**Extracted records**
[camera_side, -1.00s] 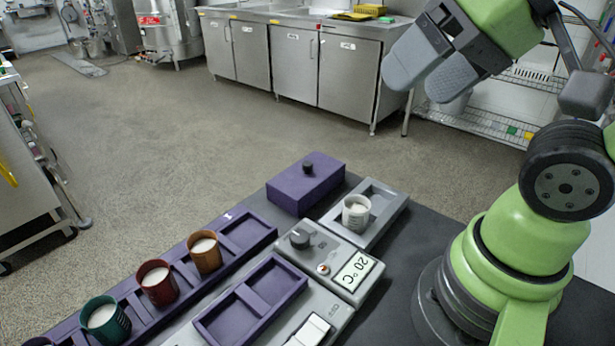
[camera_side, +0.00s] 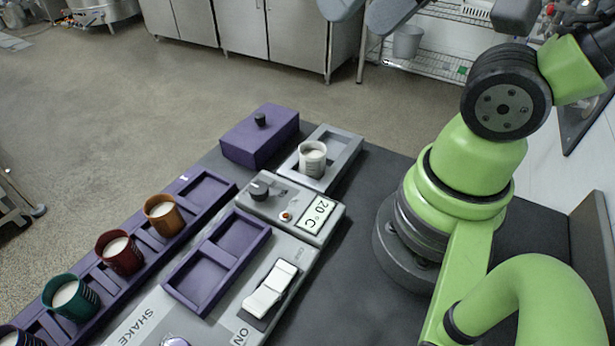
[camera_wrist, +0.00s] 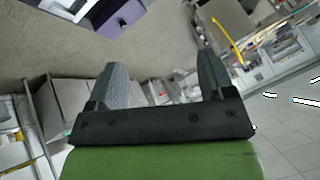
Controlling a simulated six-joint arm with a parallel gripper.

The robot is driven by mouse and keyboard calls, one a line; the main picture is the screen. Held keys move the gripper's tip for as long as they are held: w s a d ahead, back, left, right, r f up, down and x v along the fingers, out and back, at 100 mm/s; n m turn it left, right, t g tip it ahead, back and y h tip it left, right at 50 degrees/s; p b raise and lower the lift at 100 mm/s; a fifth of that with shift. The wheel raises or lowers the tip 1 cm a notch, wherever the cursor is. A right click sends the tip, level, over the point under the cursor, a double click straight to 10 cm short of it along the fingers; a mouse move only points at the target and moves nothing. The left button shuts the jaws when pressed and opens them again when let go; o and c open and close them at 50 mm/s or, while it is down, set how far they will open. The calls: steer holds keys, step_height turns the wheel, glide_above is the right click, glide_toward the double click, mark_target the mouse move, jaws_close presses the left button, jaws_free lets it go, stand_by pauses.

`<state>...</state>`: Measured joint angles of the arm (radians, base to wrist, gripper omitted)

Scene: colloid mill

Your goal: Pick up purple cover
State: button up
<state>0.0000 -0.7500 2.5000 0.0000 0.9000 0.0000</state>
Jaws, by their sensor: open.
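The purple cover (camera_side: 252,139) is a box-shaped lid with a black knob on top. In the side view it sits at the far end of the dark table, just left of the grey tray. Part of a purple block, apparently the cover, shows at the top edge of the wrist view (camera_wrist: 128,17). My gripper (camera_wrist: 163,65) is open and empty in the wrist view, pointing across the room. In the side view only the ends of its fingers show at the top edge (camera_side: 366,10), high above the table and well away from the cover.
A purple rack (camera_side: 142,243) holds several coloured cups. A white cup (camera_side: 312,158) stands in the grey tray (camera_side: 345,150). A grey control unit (camera_side: 325,238) with a 20 °C display and a two-part purple holder (camera_side: 232,250) lie nearer. Steel cabinets (camera_side: 290,35) stand behind.

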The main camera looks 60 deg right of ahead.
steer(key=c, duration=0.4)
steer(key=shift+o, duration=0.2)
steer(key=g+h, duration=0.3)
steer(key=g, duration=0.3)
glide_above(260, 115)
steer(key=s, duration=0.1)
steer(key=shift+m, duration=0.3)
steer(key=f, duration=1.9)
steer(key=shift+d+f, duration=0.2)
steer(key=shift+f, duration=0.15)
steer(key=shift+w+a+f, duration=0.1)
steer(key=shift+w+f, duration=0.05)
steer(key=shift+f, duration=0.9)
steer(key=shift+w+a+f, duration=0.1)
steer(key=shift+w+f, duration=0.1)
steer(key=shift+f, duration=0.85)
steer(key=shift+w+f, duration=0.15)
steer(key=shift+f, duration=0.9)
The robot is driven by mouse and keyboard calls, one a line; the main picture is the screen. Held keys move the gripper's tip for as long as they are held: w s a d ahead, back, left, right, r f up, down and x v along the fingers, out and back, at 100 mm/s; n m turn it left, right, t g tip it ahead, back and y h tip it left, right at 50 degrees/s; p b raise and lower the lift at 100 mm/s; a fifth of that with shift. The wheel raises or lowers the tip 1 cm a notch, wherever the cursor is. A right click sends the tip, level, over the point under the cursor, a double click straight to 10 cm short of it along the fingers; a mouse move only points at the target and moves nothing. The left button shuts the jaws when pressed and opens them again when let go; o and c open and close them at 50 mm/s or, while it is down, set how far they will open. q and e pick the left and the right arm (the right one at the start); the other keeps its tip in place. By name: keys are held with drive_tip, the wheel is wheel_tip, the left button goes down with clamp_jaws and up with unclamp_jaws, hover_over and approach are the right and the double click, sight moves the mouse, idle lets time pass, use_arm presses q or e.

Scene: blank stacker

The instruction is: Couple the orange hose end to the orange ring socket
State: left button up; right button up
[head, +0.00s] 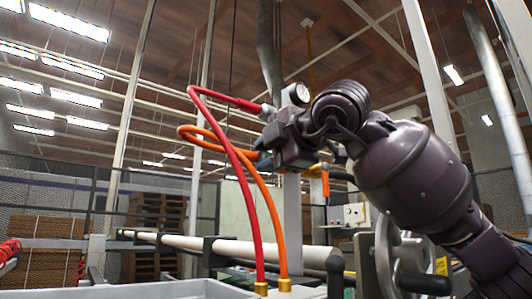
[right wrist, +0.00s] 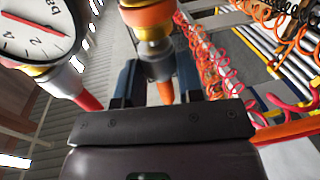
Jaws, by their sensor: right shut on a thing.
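My right gripper (head: 270,145) reaches in from the right in the head view, beside the gauge fitting. In the right wrist view its jaws (right wrist: 158,85) are shut on the grey end of the orange hose (right wrist: 158,66); a bit of orange hose (right wrist: 166,92) shows below it. The orange ring socket (right wrist: 147,15), with a brass part under it, is straight in front of the hose end. They look in line and very close; I cannot tell whether they are joined. The orange hose (head: 271,220) loops up from a brass base. My left gripper is not in view.
A red hose (head: 232,150) runs up beside the orange one to a grey coupling near the round gauge (head: 298,94). The gauge (right wrist: 38,28) is close at left in the right wrist view. Coiled red hoses (right wrist: 285,90) show at right. A pale pipe (head: 190,241) crosses behind.

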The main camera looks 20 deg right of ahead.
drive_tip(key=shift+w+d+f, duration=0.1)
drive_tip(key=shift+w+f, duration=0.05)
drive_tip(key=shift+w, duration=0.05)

**Exercise details**
How many lines of the listing above include the word "joint"? State the number and nothing else.

**Result of the exercise**
2